**Records to process**
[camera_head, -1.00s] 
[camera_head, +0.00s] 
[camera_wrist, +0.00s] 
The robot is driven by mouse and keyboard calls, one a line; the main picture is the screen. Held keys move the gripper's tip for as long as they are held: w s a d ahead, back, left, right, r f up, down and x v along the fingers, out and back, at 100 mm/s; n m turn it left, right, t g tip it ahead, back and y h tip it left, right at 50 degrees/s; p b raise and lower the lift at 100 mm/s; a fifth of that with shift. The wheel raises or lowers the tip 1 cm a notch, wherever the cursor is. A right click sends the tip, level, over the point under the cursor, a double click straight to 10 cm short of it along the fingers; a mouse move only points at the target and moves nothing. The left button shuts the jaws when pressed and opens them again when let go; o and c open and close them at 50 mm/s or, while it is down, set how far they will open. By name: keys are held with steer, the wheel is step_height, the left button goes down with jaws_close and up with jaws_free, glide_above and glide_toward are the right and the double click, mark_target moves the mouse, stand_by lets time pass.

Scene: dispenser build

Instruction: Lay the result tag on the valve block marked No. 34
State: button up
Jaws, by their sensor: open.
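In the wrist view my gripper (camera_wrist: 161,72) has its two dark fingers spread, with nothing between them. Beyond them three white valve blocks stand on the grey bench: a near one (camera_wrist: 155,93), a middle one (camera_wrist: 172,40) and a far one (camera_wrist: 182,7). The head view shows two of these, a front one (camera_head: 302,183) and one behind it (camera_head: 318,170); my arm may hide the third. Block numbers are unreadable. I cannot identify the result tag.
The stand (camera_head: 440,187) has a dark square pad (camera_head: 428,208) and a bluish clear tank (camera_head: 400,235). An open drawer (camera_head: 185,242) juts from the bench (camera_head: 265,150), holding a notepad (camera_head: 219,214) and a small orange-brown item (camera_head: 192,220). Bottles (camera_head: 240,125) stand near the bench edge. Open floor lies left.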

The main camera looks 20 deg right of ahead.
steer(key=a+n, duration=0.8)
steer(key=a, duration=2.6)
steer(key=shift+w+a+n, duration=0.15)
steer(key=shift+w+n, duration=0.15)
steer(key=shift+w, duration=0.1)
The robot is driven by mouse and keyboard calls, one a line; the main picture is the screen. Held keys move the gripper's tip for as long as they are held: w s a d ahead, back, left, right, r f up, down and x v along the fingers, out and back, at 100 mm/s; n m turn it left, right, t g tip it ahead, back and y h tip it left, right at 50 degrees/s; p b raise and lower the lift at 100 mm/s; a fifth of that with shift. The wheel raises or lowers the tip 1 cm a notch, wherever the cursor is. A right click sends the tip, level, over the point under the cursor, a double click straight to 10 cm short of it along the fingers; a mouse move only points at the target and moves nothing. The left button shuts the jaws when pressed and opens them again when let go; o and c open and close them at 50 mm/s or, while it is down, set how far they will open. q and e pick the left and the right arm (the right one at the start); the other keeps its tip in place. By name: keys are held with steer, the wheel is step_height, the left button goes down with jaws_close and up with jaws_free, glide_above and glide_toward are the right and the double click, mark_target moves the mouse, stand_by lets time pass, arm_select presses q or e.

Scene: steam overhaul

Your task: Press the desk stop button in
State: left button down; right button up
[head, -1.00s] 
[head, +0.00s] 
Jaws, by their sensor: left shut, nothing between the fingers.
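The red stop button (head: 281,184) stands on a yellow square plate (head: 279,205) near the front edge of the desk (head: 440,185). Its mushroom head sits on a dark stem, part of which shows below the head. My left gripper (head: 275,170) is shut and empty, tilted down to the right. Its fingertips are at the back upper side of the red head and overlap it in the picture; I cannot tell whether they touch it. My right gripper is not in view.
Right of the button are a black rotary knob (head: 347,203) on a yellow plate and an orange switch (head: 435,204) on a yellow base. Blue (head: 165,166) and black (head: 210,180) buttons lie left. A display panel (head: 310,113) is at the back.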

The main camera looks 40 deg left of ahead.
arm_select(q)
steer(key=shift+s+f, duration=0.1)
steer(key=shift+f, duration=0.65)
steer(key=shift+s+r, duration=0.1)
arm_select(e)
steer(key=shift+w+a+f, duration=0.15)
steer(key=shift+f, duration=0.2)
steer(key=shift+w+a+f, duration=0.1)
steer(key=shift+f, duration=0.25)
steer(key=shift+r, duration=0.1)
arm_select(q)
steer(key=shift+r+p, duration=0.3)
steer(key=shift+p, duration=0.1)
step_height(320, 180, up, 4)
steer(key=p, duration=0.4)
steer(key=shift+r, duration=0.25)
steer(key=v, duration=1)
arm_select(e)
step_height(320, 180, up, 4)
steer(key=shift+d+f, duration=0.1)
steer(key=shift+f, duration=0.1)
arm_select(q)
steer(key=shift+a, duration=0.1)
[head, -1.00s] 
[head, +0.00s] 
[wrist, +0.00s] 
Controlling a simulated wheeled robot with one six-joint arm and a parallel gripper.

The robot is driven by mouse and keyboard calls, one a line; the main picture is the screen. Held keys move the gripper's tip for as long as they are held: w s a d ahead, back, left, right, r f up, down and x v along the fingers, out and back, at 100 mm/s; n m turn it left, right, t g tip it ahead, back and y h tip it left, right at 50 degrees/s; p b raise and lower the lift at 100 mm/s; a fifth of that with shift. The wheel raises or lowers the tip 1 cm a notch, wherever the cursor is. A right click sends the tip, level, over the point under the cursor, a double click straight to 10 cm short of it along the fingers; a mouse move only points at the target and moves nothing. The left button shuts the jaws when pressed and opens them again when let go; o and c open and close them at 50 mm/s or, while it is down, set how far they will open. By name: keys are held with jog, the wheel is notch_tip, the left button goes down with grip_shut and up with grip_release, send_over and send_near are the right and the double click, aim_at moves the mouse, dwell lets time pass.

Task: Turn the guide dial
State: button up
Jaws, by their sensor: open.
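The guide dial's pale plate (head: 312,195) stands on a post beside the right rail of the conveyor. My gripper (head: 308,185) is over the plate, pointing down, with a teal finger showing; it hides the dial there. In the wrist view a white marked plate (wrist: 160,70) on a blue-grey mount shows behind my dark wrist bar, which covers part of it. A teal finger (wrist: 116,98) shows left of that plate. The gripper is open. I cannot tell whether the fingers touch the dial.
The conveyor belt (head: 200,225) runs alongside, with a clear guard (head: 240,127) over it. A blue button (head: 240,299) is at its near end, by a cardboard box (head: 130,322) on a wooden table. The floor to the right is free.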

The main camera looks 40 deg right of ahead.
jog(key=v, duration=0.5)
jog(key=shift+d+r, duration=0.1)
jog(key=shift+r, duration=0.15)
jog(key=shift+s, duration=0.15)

**Your goal**
Only the lines from the opening of the material through the line with "[camera_wrist, +0.00s]" should be echoed, exactly as written.

**Worked answer**
[camera_head, -1.00s] 
[camera_head, +0.00s] 
[camera_wrist, +0.00s] 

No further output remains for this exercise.